**EXERCISE DIRECTIONS**: Find the lines holding the string "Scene" in the data, then copy all of them.

________________________________________

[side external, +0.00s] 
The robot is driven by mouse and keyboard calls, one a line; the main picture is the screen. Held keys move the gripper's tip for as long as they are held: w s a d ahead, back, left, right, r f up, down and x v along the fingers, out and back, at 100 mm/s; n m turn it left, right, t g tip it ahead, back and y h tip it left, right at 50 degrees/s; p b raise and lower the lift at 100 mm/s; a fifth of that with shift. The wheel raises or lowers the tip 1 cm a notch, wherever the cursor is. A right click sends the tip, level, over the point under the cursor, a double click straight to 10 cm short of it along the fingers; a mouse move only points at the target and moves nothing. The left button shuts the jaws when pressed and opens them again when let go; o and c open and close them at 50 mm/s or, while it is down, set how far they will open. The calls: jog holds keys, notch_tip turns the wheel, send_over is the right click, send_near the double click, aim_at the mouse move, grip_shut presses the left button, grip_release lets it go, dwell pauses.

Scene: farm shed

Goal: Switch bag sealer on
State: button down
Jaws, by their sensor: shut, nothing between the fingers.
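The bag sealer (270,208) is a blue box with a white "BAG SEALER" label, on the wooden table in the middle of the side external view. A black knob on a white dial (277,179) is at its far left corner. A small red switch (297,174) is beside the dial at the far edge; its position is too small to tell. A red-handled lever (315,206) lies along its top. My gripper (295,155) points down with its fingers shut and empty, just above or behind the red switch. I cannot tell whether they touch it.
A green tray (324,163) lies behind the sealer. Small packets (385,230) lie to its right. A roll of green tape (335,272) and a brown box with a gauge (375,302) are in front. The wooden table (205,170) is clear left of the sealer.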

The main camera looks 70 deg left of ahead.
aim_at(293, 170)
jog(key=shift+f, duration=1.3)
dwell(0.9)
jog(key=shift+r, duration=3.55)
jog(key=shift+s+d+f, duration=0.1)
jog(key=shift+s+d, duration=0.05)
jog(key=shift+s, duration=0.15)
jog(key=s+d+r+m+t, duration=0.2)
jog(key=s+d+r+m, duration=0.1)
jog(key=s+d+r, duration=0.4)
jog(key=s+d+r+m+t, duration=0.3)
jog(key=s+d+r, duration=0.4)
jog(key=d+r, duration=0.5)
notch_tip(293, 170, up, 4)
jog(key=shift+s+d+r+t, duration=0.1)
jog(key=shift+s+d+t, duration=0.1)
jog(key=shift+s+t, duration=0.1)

________________________________________

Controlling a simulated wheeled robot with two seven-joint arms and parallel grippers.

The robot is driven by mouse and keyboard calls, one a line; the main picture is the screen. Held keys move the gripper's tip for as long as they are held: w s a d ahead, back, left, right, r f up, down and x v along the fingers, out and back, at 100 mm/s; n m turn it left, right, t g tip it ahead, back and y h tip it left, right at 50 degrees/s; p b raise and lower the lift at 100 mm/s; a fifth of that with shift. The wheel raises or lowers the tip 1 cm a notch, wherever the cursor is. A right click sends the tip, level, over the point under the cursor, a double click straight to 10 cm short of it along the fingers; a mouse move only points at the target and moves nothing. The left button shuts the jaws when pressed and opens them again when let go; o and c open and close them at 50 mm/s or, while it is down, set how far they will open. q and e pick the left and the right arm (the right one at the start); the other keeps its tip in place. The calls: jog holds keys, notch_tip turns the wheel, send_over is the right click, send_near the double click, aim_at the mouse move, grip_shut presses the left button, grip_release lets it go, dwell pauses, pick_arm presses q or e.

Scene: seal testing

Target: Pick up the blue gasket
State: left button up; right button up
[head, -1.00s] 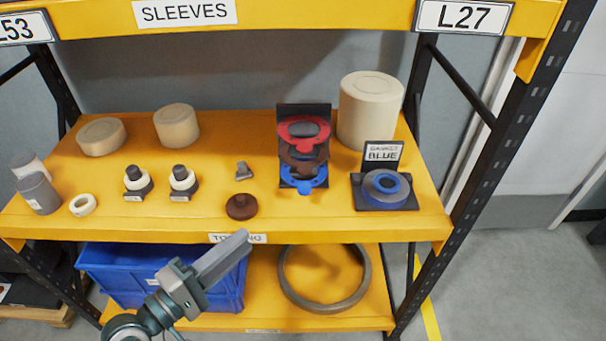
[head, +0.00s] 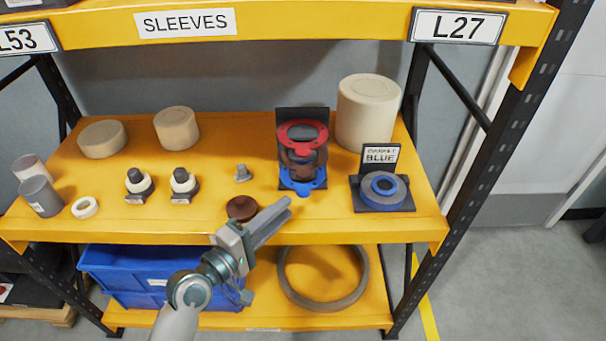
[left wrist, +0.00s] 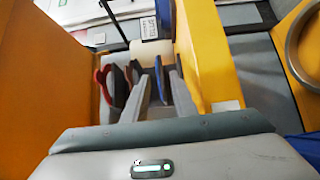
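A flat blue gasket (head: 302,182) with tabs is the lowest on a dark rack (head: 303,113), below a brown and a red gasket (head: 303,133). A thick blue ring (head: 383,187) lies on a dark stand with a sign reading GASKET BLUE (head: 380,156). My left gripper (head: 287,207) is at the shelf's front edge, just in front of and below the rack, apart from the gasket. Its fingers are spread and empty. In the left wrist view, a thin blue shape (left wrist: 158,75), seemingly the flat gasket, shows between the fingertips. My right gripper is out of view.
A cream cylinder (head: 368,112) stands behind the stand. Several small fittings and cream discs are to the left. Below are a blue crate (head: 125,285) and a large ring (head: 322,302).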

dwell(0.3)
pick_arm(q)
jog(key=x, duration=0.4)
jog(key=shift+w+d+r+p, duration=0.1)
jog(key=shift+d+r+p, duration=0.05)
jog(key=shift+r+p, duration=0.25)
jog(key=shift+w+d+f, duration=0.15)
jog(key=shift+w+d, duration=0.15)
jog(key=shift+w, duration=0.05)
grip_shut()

________________________________________

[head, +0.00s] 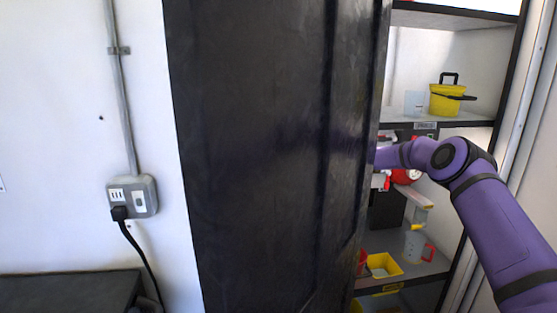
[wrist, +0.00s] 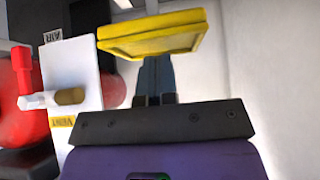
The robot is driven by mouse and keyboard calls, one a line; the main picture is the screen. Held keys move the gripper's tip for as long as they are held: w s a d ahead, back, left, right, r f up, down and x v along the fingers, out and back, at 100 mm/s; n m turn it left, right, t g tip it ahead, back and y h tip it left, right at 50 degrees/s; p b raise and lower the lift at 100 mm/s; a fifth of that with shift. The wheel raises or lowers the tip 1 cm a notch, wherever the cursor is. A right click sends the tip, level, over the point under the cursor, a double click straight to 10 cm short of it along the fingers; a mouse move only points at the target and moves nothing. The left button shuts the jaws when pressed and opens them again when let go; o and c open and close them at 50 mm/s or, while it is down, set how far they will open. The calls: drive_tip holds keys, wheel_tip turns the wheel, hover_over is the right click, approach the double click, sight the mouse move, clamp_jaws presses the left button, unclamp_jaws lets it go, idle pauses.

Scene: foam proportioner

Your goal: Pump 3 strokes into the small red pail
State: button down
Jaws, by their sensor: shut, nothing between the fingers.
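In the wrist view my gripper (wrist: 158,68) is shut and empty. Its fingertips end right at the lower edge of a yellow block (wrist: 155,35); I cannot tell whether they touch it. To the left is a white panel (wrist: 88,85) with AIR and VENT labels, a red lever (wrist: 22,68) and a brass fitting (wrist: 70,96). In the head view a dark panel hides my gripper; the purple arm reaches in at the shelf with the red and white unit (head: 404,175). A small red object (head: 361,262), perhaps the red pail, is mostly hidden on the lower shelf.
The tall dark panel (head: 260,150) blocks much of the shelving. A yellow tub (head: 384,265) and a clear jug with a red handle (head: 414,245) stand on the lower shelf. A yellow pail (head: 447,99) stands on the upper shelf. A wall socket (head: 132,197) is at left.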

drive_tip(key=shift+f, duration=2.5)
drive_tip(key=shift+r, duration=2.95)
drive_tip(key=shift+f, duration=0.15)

________________________________________

**EXERCISE ANSWER**:
Scene: farm shed
Scene: seal testing
Scene: foam proportioner

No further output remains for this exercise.